La dinastia La Russa ha festeggiato cinquant' anni di militanza in Parlamento: da padre in figlio.
«Una storia di libertà. Pensi che mio padre che veniva da un percorso chiaro non ha impedito a mio fratello maggiore, di essere un democristiano stimato e apprezzato. Sintomo di quell'area di libertà e di democrazia che in famiglia ha prodotto i suoi frutti ma anche le sue soddisfazioni: i miei figli, i miei nipoti e i pronipoti sono tutti nostri elettori. Vincenzo era la "pecora bianca" amata da tutti noi».
Minimo comun denominatore è la Fiamma. Che resta salda in FdI. O no?
«Certo. Testimonia la coerenza. L'evoluzione della destra è chiara e sotto gli occhi di tutti: siamo orgogliosamente la casa dei conservatori italiani ed europei e manteniamo la fiamma come segno di coerenza. Abbiamo tolto il riferimento al partito che l'ha introdotta. Lo dico ai detrattori che polemizzavano immaginando che la base trapezoidale (del Msi, ndr) rappresentasse addirittura la bara di Mussolini.

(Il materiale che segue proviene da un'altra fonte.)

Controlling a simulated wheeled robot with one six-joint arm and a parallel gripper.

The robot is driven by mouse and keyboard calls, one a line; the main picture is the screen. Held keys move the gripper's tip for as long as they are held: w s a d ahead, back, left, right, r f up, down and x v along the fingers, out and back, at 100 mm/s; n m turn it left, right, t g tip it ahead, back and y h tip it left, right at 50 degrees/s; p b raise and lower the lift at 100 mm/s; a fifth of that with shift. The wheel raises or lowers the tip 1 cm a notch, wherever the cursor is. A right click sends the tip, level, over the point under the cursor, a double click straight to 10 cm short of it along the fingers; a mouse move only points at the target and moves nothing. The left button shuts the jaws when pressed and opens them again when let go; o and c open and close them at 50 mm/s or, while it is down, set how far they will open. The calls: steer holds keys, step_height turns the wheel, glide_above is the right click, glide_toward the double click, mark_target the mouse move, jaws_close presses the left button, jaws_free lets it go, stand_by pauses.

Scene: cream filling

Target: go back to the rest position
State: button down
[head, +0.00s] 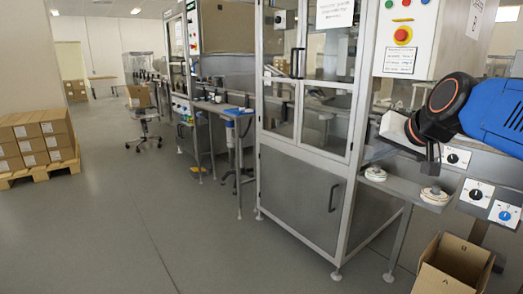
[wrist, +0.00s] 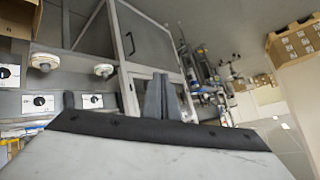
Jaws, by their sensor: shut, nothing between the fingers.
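My gripper (wrist: 161,84) shows in the wrist view with its two grey fingers together and nothing between them. It points out into the room, clear of any object. In the head view, my blue arm with its dark, orange-ringed joint reaches in from the right, in front of the machine's control panel and above its narrow shelf.
Two round white pieces (head: 375,174) (head: 435,195) sit on the machine's shelf below my arm. A metal-framed cabinet (head: 307,190) stands left of it. An open cardboard box (head: 452,268) is below. Stacked boxes (head: 36,138) stand far left. Open floor (head: 130,225) lies between.

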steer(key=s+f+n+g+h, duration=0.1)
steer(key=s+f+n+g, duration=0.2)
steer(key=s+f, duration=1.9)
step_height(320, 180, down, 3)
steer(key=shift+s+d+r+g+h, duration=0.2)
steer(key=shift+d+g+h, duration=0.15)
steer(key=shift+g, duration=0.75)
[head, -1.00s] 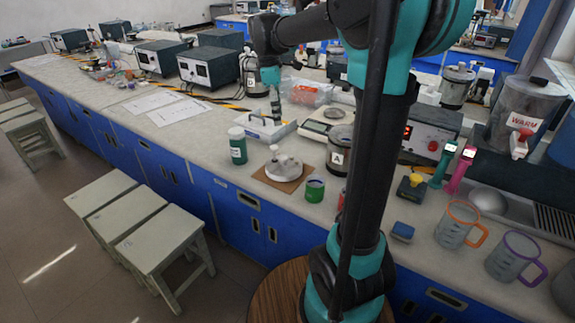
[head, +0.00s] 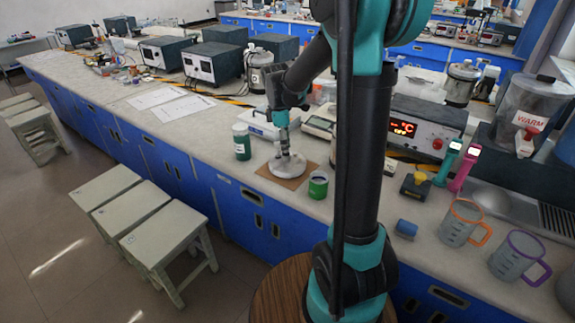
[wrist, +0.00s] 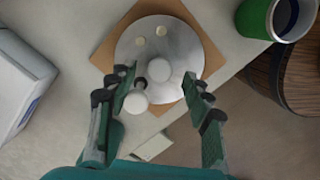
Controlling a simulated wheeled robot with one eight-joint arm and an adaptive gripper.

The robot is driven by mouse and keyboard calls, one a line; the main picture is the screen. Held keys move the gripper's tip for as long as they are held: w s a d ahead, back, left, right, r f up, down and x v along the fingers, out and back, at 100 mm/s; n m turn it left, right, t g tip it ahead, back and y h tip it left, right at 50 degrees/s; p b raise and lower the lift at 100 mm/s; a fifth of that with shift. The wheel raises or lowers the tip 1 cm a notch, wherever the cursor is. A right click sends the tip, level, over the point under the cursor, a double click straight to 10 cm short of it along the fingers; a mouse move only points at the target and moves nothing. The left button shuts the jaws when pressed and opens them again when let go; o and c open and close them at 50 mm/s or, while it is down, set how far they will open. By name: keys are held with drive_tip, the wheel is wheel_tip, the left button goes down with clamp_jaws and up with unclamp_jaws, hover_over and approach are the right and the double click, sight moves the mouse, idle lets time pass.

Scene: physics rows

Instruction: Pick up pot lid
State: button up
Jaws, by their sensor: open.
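The pot lid (head: 292,170) is a pale grey disc with a raised knob, lying on a brown square board on the bench. In the wrist view the lid (wrist: 185,50) shows from above, with a round pale knob and two small cream spots. A white round piece (wrist: 135,103) shows close to the left finger. My gripper (head: 284,155) points down just over the lid. In the wrist view my gripper (wrist: 161,82) is open, with its fingers to either side of the knob. Whether the fingers touch the lid cannot be told.
A white box-like device (head: 262,124) is behind. Beakers (head: 461,222) with coloured handles stand at the right. Stools (head: 165,240) line the bench front.

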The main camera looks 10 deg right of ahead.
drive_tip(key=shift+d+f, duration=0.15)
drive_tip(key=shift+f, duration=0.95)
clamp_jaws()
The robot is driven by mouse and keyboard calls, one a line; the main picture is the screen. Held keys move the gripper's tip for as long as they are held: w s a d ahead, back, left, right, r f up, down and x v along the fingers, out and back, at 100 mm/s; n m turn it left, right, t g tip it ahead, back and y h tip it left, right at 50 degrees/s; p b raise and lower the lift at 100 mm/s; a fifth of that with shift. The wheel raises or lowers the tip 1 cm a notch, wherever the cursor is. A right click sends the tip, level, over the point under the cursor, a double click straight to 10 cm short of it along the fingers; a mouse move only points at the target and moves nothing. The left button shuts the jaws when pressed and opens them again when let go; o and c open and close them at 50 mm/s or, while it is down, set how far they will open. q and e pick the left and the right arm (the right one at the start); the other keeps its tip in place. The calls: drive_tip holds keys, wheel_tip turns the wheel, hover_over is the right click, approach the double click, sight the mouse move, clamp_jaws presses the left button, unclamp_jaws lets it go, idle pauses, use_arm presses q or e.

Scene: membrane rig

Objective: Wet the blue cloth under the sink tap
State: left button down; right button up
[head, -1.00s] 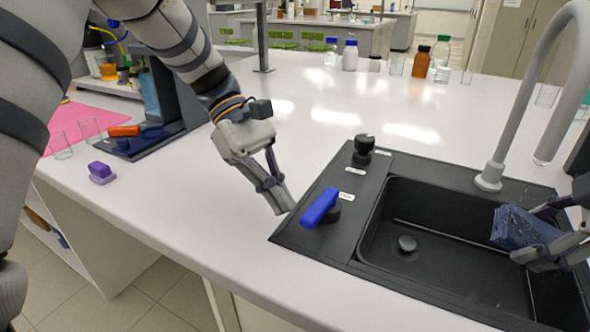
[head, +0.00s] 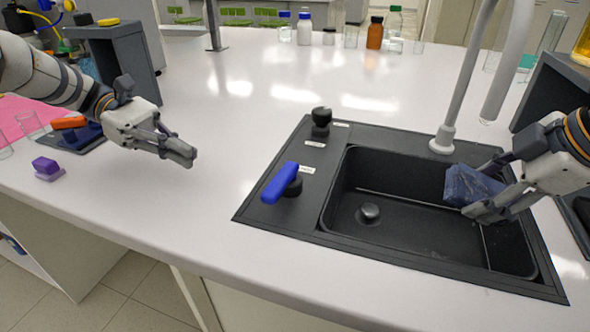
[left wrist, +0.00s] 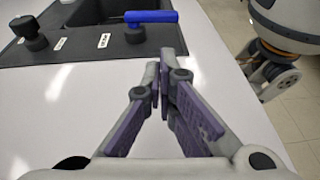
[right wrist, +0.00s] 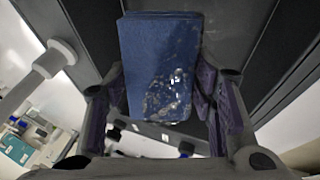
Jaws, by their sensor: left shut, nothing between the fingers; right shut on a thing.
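The blue cloth (head: 466,184) is a folded block over the right part of the black sink (head: 400,222). My right gripper (head: 476,190) is shut on it. In the right wrist view the cloth (right wrist: 160,65) has shiny, droplet-like patches on its lower part. The grey gooseneck tap (head: 464,85) rises behind the basin, its outlet above and behind the cloth; no stream shows. The tap's blue lever (head: 281,182) and a black knob (head: 321,122) sit left of the basin. My left gripper (head: 190,156) is shut and empty over the counter, apart from the lever.
A purple block (head: 46,168), glass beakers and an orange item (head: 68,122) lie at the left. A dark grey stand (head: 118,60) is behind my left gripper. Bottles (head: 375,33) line the back. The counter between my left gripper and the sink is clear.

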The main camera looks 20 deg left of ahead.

Abbiamo tenuto la Fiamma come segno di continuità e di rispetto per chi ha contributo - come Giorgio Almirante - a far sì che noi avessimo oltre che il futuro anche memoria delle radici da cui ci si è evoluti. Come tutte le radici profonde, quelle che non gelano, producono rami e foglie completamente nuove».
Potrebbero produrre una post-missina a Palazzo Chigi.
«Sarebbe la prima donna in Italia. E sarebbe la "capa" del partito dei conservatori italiani ed europei. Non ci sarebbe nulla di strano».